## WRITTEN INSTRUCTION
From the listing below, extract every line containing "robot".

## DATA PROVIDED

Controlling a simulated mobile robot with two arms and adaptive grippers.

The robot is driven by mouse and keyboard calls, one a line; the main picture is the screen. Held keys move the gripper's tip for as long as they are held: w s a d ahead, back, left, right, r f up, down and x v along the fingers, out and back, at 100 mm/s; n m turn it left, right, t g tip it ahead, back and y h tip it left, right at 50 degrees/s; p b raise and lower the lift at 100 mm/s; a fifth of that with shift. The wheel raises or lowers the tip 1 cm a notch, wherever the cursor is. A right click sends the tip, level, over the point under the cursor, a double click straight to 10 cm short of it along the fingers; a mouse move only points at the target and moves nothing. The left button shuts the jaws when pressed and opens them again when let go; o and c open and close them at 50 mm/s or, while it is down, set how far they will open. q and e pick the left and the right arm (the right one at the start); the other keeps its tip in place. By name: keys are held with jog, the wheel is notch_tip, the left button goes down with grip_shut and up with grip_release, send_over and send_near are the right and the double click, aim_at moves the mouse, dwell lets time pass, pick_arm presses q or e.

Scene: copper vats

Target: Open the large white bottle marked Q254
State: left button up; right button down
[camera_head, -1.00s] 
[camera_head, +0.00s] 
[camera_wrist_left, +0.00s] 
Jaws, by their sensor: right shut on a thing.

## IN RESPONSE
Controlling a simulated mobile robot with two arms and adaptive grippers.
The robot is driven by mouse and keyboard calls, one a line; the main picture is the screen. Held keys move the gripper's tip for as long as they are held: w s a d ahead, back, left, right, r f up, down and x v along the fingers, out and back, at 100 mm/s; n m turn it left, right, t g tip it ahead, back and y h tip it left, right at 50 degrees/s; p b raise and lower the lift at 100 mm/s; a fifth of that with shift. The wheel raises or lowers the tip 1 cm a notch, wherever the cursor is. A right click sends the tip, level, over the point under the cursor, a double click straight to 10 cm short of it along the fingers; a mouse move only points at the target and moves nothing. The left button shuts the jaws when pressed and opens them again when let go; o and c open and close them at 50 mm/s or, while it is down, set how far they will open. q and e pick the left and the right arm (the right one at the start); the other keeps its tip in place. By name: keys are held with jog, the wheel is notch_tip, the left button goes down with grip_shut and up with grip_release, send_over and send_near are the right and the double click, aim_at moves the mouse, dwell lets time pass, pick_arm presses q or e.

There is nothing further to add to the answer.